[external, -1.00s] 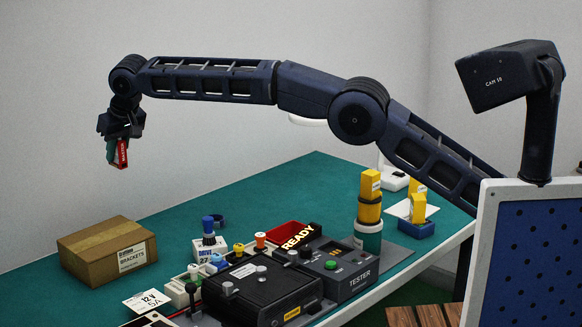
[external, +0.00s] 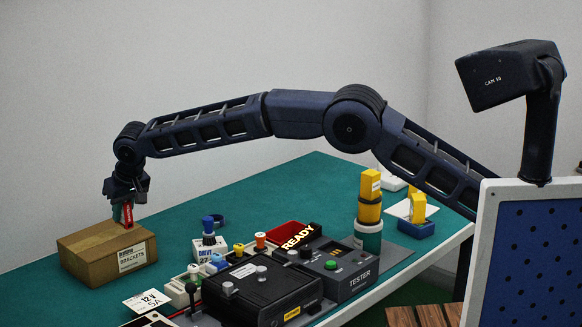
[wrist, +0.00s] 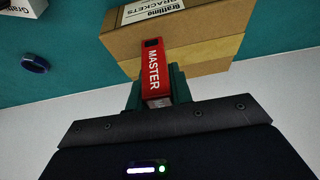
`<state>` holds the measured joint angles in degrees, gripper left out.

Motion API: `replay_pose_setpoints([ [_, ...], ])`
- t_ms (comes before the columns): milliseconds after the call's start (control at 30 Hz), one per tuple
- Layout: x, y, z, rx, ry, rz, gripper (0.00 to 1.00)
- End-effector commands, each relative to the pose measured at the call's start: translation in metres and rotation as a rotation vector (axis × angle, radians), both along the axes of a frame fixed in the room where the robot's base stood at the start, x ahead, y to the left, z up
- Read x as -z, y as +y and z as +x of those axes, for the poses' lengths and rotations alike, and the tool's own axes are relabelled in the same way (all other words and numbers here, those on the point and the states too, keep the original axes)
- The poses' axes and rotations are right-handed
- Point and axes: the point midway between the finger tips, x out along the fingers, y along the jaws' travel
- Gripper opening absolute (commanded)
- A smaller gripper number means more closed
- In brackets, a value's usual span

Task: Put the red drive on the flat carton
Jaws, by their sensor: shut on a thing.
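The red drive (external: 127,214), labelled MASTER, is held upright in my gripper (external: 122,205). It also shows in the wrist view (wrist: 153,72), between the green jaws (wrist: 160,92). My gripper is shut on it. The flat carton (external: 95,262) is a brown box with a BRACKETS label at the left of the green table. It shows in the wrist view as well (wrist: 205,25). The drive is over the carton, its lower end close to the carton's top. I cannot tell whether they touch.
A blue ring (wrist: 35,63) lies behind.

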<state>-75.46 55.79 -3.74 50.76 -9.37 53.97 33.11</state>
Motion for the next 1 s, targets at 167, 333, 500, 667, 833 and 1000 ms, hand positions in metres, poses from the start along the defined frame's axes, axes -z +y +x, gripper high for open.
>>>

_ _ _

TASK INSTRUCTIONS: Copy exactly the stretch of lines from the one containing "[wrist, +0.00s]" through the one containing "- Layout: x, y, z, rx, ry, rz, gripper", both included. Leave out any pictures.

TASK SOLUTION:
[wrist, +0.00s] 
`<state>` holds the measured joint angles in degrees, gripper left out.

Motion API: `replay_pose_setpoints([ [_, ...], ])`
- t_ms (comes before the columns): milliseconds after the call's start (control at 30 Hz), one per tuple
- Layout: x, y, z, rx, ry, rz, gripper (0.00 to 1.00)

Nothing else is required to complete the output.